Les BIENS c'est ce que les gens utilisent pour vivre. Ils représentent l'aspect essentiel des moyens d'existence. Les biens peuvent être classés en 5 catégories - humains, sociaux, naturels, physiques et financiers. Les populations accèdent aux biens de façon différente; par exemple par le biais de possessions particulières ou via les droits coutumiers pour les groupes.

Le capital humain est la partie des ressources humaines dont font partie par exemple les qualités des populations, les personnalités, les attitudes, les aptitudes, les capacités, le savoir et également la santé physique, mentale et spirituelle. Le capital humain est le plus important, non seulement pour sa valeur intrinsèque mais parce que les autres capitaux en dépendent. Comme le capital social décrit ci-dessous, il peut être difficile de le définir et de le mesurer. Par exemple, l'étude de cas sur la culture des haricots au Kenya (voir Boîte 1) montre que le savoir des femmes en ce qui concerne les différentes variétés de haricots est un bien important pour la sécurité alimentaire du ménage aussi bien que pour la santé des femmes.

Le capital social est la partie des ressources humaines qui est déterminée par les relations que les gens ont entre eux. Ces relations peuvent s'étendre aux membres d'une famille, aux amis, aux communautés et aux organismes. Elles peuvent être catégorisées en fonction de leurs buts et de leurs qualités comme la confiance, la proximité, la force, la flexibilité. Le capital social est important en raison de sa valeur intrinsèque; parce qu'il augmente le bien-être, facilite l'arrivée d'un autre capital et sert à construire le cadre de la société en général avec ses normes de comportements culturels, religieux, politiques et autres. La biodiversité agricole nous amène à penser aux relations qui existent entre les générations et qui facilitent le flux d'informations et de savoir. Nous pouvons également penser aux stratégies d'échanges de semences entre les ménages comme à un filet de sécurité en cas de perte des récoltes, etc.

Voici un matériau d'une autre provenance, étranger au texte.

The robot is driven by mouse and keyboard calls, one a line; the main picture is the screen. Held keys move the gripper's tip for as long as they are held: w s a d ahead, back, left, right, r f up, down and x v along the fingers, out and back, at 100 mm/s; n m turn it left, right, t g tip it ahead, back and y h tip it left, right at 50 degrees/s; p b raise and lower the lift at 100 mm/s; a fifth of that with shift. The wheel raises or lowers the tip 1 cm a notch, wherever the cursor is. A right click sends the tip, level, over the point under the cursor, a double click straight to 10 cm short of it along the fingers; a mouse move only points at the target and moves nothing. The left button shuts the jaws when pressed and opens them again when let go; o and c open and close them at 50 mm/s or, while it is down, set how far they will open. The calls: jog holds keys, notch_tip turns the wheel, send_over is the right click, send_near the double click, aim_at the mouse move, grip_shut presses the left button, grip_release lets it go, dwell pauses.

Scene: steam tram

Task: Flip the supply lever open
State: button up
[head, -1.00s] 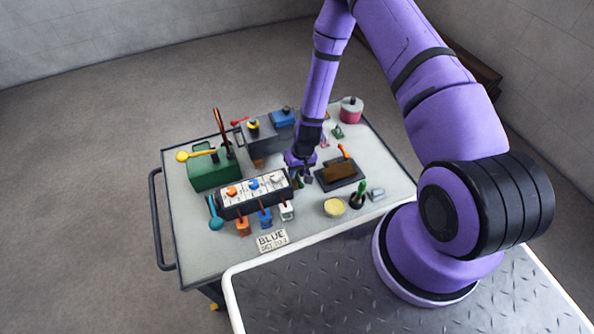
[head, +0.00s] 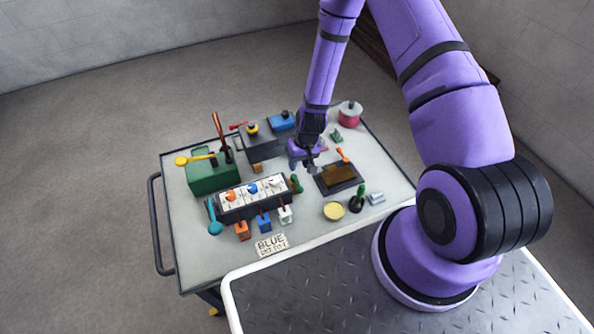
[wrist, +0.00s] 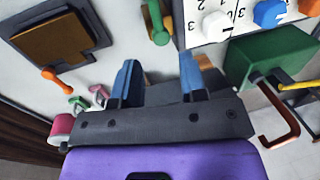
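No lever carries a label I can read as supply. A green lever (head: 296,184) sits at the right end of the white knob panel (head: 243,204); it shows upright at top centre in the wrist view (wrist: 158,24). A teal lever (head: 214,223) sits at the panel's left end. A green box (head: 212,177) carries a yellow-handled lever (head: 190,159) and a tall red-brown lever (head: 219,129). My gripper (head: 311,168) hangs just behind and right of the green lever. In the wrist view its blue fingers (wrist: 157,68) are apart, with nothing held between them.
The dark tray with a brown pad (head: 339,177) and an orange lever (head: 343,155) lies right of my gripper. Blue and grey boxes (head: 264,146) stand behind.

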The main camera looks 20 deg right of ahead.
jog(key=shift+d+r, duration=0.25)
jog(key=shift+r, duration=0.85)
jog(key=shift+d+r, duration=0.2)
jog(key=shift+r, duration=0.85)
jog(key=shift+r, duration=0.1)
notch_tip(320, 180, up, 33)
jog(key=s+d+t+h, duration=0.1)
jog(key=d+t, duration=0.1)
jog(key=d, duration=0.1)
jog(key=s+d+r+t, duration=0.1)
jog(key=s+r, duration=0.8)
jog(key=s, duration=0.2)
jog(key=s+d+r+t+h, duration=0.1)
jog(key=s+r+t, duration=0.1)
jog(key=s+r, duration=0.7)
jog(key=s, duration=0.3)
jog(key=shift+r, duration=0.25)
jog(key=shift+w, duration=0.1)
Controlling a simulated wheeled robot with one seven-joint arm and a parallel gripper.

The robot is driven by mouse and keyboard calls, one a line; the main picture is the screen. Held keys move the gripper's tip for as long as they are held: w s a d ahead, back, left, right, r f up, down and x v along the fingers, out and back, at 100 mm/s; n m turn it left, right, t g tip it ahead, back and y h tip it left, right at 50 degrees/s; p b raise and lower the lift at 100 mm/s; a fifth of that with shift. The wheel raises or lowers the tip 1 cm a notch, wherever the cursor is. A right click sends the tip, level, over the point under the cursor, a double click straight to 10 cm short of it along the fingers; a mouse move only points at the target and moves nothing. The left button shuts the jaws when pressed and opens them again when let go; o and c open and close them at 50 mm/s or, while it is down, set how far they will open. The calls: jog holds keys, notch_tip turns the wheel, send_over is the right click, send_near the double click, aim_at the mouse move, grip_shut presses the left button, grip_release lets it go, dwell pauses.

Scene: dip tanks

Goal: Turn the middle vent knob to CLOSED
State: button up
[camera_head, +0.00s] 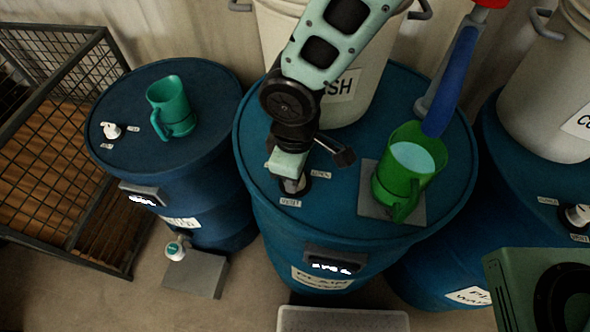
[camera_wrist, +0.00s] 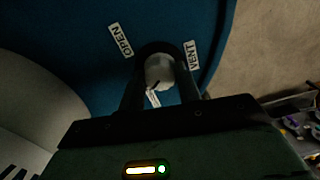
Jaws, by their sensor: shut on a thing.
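The middle vent knob (camera_wrist: 159,70) is a small pale round knob on the top of the middle blue drum (camera_head: 340,222). In the wrist view it sits between the two dark fingers of my gripper (camera_wrist: 160,78), which is shut on it. A dark mark on the knob points to the lower left in that view, near a small, partly hidden white label (camera_wrist: 153,99). An OPEN label (camera_wrist: 121,40) and a VENT label (camera_wrist: 191,55) lie beside the knob. In the head view my gripper (camera_head: 291,180) covers most of the knob.
A green mug (camera_head: 399,190) with pale liquid stands on a grey plate right of my gripper. A white bucket (camera_head: 345,105) stands behind. The left drum (camera_head: 95,140) carries a teal mug (camera_head: 172,107) and a white knob (camera_head: 111,130). A right drum has another knob (camera_head: 578,215).

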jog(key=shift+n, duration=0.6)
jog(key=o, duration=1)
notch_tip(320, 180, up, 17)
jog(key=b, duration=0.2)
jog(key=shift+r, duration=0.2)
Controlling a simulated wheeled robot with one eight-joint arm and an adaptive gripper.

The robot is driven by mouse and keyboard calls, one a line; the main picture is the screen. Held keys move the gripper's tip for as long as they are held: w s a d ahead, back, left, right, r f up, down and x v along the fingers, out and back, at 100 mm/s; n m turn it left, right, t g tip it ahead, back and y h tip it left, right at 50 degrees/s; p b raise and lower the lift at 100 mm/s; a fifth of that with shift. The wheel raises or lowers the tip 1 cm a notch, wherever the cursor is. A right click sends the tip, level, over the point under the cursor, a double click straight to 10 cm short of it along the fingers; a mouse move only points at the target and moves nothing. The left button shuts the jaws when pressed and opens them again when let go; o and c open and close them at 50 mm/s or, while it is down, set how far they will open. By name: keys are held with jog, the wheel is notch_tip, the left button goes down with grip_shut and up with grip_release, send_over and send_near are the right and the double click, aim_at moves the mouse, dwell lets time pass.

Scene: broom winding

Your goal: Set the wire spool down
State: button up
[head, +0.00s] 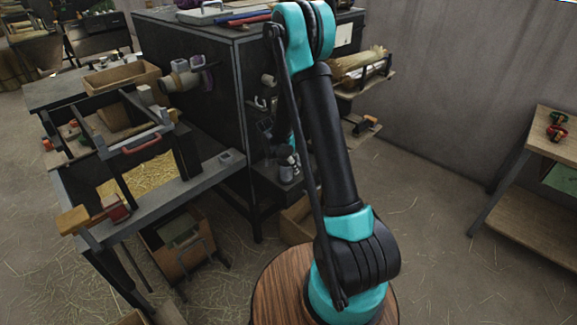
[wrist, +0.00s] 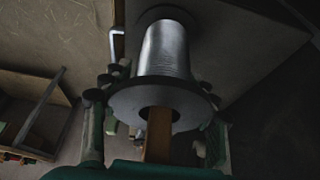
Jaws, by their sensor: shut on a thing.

Le capital naturel est constitué de ressources naturelles utilisées par les populations: l'air, la terre, le sol, les minéraux, l'eau, la vie des plantes et des animaux. Elles fournissent des biens, des services soit par elles même, c'est-à-dire sans même l'intervention des populations (faune et flore de la forêt, stabilisation des sols) soit via leur intervention active (cultures agricoles, plantations d'arbres). Le capital peut être mesuré en terme de quantité et de qualité (superficie, tête de bétail, diversité et fertilité). Le capital naturel est important en raison de ses bénéfices environnementaux généraux et parce qu'il est à la base de bon nombres d'économies rurales (en fournissant de la nourriture, du matériel de construction, du fourrage). C'est probablement le bien le plus facile à comprendre parce que la biodiversité agricole est en elle-même un capital naturel.

Le capital physique provient des ressources fabriquées par les populations. Cela comprend les constructions, les routes, les transports, l'eau potable, l'électricité, les systèmes de communication, les équipements et les machines qui contribuent à produire plus de capital. Le capital physique est constitué de biens et de services de production et de biens de consommation qui sont à disposition des populations. Le capital physique est important, parce qu'il répond directement aux besoins des populations en fournissant l'accès aux autres capitaux à travers le transport ou les infrastructures. Un exemple pertinent concernant la gestion de la biodiversité agricole est la disponibilité de facilités d'entreposage pour garder les semences d'un cycle de récolte au suivant.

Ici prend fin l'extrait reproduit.